◆ **Task details**
Copy out precisely the lines beginning at the line that contains "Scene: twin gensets" and ending at the line that contains "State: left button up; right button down", including both.

◆ **Records for this task**
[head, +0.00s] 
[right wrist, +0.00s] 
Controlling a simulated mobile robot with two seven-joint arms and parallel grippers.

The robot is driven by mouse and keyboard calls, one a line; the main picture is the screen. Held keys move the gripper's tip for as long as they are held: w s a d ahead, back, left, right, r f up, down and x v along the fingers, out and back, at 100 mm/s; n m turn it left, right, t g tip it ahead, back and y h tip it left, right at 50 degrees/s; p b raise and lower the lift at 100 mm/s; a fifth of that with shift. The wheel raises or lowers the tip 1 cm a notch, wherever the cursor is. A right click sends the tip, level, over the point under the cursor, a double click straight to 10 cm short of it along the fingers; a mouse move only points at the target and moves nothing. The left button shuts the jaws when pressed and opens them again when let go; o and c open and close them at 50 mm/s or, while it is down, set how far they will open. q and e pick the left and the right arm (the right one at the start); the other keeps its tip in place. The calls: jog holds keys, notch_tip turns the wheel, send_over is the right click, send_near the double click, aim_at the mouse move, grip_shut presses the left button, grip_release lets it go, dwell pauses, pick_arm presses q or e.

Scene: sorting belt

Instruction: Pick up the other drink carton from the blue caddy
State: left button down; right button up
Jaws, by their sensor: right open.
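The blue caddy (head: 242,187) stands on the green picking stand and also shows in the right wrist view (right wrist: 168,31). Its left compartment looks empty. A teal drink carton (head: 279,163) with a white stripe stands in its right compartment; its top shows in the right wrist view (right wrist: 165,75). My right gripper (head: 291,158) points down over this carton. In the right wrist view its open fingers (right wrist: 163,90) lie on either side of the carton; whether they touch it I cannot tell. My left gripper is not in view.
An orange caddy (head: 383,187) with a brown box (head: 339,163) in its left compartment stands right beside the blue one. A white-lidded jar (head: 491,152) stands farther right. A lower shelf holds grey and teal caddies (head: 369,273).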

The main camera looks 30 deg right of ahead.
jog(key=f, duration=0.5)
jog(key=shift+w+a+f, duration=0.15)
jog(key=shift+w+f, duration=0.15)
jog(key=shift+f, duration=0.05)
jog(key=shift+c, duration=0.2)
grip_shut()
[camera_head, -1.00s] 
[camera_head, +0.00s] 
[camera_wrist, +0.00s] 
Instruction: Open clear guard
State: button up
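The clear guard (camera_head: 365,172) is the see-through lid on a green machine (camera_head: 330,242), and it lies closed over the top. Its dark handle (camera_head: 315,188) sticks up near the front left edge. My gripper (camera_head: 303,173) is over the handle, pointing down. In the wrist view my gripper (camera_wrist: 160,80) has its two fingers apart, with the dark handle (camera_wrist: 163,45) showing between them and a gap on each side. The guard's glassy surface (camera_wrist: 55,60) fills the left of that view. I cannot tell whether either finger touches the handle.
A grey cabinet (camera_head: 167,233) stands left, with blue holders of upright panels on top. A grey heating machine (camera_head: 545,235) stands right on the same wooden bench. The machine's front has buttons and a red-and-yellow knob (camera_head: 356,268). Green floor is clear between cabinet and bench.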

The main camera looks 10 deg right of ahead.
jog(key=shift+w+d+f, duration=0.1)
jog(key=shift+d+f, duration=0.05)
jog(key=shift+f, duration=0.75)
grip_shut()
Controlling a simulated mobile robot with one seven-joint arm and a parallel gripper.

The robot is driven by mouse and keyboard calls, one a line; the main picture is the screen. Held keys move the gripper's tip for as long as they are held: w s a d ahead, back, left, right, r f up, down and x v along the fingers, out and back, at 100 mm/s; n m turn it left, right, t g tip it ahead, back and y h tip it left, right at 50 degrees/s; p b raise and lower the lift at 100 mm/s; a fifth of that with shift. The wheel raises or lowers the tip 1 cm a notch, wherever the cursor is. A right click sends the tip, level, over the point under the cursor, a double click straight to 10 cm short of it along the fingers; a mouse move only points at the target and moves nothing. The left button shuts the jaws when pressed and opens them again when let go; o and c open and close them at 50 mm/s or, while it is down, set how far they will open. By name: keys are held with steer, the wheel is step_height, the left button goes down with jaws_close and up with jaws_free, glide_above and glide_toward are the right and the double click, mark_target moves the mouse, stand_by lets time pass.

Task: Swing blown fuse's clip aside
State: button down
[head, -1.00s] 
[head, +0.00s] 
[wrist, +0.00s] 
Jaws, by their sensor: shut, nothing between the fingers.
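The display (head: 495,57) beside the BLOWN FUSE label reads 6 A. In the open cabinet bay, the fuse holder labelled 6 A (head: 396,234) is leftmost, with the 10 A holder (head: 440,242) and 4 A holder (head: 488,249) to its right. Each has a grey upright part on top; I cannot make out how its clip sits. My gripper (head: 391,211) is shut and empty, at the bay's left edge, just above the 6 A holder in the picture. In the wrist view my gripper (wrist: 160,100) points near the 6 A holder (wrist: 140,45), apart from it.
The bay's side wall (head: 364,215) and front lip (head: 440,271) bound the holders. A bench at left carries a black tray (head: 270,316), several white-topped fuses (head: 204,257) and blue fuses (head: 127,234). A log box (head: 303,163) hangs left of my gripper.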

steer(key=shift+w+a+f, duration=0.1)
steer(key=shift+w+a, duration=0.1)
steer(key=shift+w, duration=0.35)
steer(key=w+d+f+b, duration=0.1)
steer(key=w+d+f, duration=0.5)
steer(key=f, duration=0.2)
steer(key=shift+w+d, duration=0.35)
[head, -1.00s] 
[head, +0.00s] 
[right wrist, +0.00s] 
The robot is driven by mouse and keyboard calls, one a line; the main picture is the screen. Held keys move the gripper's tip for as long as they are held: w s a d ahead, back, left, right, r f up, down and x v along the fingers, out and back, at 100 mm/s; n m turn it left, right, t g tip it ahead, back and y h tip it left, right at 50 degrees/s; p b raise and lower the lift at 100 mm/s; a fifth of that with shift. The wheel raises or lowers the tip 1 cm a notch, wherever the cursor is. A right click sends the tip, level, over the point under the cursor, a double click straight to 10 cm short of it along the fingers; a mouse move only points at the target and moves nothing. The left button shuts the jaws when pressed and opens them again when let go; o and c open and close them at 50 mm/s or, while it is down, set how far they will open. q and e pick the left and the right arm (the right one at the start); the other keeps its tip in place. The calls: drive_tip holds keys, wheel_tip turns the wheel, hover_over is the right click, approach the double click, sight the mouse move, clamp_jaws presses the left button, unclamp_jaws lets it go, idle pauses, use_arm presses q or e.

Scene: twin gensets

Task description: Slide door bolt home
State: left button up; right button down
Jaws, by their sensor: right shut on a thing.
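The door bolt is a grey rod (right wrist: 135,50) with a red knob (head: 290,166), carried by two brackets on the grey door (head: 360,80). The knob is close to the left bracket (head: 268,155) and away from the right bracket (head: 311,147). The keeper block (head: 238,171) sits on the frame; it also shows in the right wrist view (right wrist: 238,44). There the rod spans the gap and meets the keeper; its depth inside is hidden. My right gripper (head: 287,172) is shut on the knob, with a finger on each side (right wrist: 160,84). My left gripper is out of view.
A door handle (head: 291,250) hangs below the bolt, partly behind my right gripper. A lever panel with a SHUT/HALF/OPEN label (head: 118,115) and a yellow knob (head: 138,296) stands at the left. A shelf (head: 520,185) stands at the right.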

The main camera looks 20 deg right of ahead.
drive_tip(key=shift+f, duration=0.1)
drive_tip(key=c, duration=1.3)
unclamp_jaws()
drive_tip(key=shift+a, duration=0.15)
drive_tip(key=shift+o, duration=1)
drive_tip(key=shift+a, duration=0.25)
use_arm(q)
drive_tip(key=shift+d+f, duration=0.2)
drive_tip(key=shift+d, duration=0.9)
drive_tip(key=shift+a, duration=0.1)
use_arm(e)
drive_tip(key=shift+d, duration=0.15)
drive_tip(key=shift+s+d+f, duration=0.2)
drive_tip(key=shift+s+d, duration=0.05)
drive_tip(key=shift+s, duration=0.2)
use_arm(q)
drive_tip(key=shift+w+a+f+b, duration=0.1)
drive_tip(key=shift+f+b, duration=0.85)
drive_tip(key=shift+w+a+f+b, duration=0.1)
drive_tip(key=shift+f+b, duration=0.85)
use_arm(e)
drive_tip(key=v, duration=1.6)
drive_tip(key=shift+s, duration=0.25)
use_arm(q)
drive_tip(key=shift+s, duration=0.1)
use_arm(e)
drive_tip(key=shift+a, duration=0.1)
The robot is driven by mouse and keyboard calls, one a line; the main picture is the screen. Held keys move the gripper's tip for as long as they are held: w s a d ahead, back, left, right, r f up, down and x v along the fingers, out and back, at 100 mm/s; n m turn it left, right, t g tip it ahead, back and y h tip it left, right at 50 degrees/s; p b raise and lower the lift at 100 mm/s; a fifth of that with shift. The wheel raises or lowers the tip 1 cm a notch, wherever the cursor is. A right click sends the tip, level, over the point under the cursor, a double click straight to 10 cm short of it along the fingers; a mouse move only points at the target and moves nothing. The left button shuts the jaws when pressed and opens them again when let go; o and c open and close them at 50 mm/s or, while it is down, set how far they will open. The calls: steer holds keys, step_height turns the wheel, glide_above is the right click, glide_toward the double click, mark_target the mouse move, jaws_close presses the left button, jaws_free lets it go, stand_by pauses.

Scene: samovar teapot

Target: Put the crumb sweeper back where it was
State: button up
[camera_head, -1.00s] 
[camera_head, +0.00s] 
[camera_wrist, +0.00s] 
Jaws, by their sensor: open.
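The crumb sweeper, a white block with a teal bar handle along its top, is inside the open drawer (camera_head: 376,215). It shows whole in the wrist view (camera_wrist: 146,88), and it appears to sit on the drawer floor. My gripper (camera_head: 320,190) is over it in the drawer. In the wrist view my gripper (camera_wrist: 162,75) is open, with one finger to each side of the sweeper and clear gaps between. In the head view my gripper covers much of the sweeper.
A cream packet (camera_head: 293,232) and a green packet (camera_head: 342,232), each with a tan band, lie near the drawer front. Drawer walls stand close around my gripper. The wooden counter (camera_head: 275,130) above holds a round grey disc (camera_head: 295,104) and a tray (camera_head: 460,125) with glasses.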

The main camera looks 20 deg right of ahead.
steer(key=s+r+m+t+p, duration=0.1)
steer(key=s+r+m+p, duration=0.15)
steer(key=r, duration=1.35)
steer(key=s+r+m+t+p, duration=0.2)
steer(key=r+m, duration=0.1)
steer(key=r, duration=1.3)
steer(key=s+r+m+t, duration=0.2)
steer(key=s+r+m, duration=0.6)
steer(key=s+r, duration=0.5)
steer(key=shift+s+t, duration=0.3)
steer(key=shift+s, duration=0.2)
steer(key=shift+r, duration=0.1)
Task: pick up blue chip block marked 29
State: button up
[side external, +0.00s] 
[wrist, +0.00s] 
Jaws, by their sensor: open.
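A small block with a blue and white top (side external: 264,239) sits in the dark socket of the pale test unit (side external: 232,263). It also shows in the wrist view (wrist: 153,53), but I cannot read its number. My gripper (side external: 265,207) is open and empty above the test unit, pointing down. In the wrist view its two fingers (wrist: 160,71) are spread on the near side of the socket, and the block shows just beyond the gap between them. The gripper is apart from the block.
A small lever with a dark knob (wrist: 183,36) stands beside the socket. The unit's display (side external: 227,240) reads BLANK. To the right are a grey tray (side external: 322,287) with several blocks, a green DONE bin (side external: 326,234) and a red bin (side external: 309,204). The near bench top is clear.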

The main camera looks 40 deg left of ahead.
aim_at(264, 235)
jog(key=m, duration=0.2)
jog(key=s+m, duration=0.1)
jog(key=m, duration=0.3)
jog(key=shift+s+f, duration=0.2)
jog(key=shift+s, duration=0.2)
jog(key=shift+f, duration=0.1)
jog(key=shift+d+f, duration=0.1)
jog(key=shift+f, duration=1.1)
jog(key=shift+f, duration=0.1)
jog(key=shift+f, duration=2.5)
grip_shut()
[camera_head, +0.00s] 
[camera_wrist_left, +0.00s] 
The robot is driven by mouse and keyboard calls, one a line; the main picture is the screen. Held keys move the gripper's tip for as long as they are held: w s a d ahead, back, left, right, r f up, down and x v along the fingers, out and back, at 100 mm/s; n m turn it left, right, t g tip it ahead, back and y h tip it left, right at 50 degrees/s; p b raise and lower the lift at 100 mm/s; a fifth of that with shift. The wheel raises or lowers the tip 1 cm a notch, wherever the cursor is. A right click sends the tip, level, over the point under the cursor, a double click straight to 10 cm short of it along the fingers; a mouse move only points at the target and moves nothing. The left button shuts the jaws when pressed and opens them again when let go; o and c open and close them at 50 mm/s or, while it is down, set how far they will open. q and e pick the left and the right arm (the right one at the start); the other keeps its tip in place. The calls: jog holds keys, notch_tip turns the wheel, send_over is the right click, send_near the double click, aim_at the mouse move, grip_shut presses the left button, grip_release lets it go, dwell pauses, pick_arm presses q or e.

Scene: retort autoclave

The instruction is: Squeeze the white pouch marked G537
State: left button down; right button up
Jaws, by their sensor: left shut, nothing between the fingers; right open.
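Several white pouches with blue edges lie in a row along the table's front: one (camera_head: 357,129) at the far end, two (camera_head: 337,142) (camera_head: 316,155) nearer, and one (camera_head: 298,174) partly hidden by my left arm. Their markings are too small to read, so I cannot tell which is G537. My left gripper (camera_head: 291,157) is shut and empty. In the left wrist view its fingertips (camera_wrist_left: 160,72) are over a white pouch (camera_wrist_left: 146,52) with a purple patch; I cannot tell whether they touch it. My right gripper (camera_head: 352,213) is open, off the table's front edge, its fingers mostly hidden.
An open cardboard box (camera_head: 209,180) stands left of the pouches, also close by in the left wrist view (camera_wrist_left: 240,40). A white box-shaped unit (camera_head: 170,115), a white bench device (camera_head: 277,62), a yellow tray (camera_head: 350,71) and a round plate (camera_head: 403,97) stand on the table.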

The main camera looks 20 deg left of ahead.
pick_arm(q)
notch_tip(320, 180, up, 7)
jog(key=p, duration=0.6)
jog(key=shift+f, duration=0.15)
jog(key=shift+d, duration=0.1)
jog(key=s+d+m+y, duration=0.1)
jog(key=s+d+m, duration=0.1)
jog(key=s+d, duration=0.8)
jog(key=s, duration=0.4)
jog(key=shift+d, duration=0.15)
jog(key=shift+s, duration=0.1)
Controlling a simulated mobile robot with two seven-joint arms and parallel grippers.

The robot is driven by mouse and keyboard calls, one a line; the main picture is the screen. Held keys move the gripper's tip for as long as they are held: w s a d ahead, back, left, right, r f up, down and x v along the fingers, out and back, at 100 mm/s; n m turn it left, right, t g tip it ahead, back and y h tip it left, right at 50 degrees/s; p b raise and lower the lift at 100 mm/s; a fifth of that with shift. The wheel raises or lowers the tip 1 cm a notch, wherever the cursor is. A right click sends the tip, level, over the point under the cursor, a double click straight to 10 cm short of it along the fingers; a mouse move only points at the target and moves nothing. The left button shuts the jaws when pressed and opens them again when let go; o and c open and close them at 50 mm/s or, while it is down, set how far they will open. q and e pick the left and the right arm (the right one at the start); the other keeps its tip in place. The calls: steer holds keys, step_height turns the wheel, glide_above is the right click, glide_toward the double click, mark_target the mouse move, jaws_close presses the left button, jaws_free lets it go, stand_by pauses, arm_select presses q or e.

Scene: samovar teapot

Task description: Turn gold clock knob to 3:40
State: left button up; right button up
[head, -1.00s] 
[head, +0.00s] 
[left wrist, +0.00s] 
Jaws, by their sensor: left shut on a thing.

◆ **Written reply**
Scene: twin gensets

Task description: Slide door bolt home
State: left button up; right button down

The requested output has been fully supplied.